[Recorded data]
════════
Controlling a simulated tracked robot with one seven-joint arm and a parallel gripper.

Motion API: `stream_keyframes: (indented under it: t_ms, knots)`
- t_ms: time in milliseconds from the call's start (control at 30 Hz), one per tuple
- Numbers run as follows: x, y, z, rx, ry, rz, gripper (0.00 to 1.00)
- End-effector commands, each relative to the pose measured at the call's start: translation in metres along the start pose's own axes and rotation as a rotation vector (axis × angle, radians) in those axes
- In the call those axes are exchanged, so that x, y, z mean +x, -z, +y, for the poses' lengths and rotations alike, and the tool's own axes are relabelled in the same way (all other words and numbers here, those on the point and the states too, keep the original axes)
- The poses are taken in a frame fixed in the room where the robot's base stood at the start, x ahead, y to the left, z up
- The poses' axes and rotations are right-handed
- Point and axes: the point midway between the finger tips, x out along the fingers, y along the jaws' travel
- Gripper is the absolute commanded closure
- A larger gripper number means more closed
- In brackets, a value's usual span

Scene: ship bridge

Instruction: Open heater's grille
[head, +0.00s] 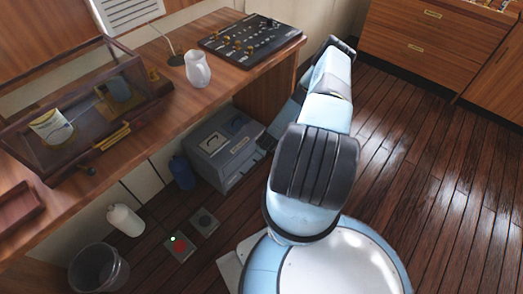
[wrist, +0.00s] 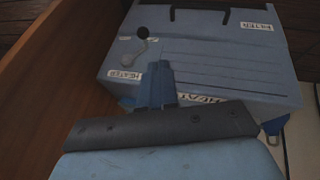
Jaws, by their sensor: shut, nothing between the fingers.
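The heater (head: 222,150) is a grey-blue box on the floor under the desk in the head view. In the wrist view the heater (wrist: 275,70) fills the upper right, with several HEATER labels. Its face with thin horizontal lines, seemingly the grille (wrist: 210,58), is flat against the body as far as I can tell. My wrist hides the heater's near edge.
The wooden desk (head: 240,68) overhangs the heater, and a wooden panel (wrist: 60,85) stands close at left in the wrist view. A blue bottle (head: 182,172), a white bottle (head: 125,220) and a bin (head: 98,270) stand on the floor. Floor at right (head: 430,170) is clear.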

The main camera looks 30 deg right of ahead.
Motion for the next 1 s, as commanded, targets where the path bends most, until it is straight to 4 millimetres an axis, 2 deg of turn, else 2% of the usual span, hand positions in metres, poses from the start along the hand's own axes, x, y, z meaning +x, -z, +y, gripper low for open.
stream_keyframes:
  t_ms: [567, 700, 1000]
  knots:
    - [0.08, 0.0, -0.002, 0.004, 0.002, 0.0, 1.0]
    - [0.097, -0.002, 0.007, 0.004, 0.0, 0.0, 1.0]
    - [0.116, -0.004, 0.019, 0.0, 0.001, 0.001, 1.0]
════════
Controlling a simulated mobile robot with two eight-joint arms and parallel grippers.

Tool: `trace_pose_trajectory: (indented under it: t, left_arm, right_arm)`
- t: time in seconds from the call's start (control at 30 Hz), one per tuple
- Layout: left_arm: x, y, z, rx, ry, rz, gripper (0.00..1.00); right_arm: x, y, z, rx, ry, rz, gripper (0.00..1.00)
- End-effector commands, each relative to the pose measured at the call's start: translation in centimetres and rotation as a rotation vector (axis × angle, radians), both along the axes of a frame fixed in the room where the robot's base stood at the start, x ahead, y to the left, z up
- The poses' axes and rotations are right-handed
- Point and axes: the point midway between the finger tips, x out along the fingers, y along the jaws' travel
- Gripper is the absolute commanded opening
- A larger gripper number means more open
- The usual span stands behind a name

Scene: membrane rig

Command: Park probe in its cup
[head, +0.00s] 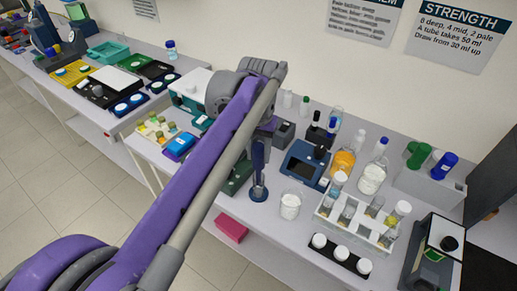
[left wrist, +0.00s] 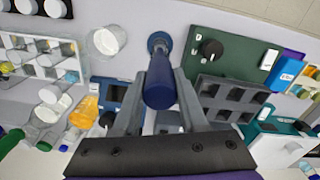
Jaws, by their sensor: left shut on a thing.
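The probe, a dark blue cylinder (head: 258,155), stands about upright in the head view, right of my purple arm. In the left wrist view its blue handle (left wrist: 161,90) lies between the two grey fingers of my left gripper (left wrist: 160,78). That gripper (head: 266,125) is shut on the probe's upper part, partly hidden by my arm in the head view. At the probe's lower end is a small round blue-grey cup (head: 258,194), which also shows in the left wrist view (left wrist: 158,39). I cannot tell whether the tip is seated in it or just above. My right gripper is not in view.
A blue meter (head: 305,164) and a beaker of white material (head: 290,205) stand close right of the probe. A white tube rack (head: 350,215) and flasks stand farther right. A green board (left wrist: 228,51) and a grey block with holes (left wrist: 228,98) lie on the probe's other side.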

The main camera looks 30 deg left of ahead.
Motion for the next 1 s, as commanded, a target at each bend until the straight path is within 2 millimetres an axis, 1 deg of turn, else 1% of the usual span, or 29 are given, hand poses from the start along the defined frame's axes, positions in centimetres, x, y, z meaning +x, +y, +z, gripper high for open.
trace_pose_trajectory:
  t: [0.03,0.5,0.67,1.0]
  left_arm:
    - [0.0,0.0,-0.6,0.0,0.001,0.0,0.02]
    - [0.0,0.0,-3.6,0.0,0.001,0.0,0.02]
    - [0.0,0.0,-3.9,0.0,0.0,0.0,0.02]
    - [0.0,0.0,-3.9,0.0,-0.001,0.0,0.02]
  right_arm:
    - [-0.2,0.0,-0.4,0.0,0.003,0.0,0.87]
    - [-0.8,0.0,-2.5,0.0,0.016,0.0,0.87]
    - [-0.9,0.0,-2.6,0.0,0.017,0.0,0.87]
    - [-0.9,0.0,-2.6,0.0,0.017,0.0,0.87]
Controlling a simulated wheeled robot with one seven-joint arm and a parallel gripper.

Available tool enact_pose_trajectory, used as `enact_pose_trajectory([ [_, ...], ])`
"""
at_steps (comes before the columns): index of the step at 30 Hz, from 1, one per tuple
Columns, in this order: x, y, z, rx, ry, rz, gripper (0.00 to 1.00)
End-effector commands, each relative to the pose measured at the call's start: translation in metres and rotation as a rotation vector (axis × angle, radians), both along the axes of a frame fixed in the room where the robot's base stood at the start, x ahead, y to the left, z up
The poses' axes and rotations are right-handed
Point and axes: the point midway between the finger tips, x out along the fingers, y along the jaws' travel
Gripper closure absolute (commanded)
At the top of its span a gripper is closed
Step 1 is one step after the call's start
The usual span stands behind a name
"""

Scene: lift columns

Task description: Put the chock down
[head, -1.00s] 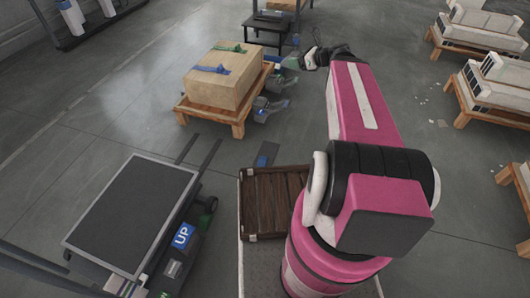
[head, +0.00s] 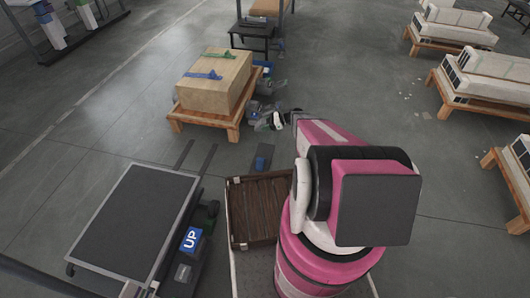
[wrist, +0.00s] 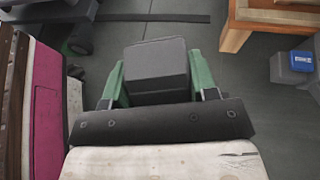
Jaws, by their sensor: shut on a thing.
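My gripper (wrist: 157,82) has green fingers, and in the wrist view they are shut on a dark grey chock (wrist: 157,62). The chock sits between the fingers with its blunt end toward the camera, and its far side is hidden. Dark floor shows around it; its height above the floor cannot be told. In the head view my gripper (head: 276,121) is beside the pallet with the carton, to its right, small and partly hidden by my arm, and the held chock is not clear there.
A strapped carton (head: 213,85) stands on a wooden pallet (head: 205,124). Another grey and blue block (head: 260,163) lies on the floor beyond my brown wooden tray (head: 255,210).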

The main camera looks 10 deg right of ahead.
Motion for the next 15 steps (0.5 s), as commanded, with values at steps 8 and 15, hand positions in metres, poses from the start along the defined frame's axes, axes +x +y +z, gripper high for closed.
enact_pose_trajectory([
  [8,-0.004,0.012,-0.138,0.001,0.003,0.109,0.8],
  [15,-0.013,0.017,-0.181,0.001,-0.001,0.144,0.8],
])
════════
## WORK INSTRUCTIONS
Give back exactly the lines running from the line that contains "Available tool enact_pose_trajectory, used" through the line that contains "Columns, in this", and nothing outside them.

## TASK RESULT
Available tool enact_pose_trajectory, used as `enact_pose_trajectory([ [_, ...], ])`
"""
at_steps (comes before the columns): index of the step at 30 Hz, from 1, one per tuple
Columns, in this order: x, y, z, rx, ry, rz, gripper (0.00 to 1.00)

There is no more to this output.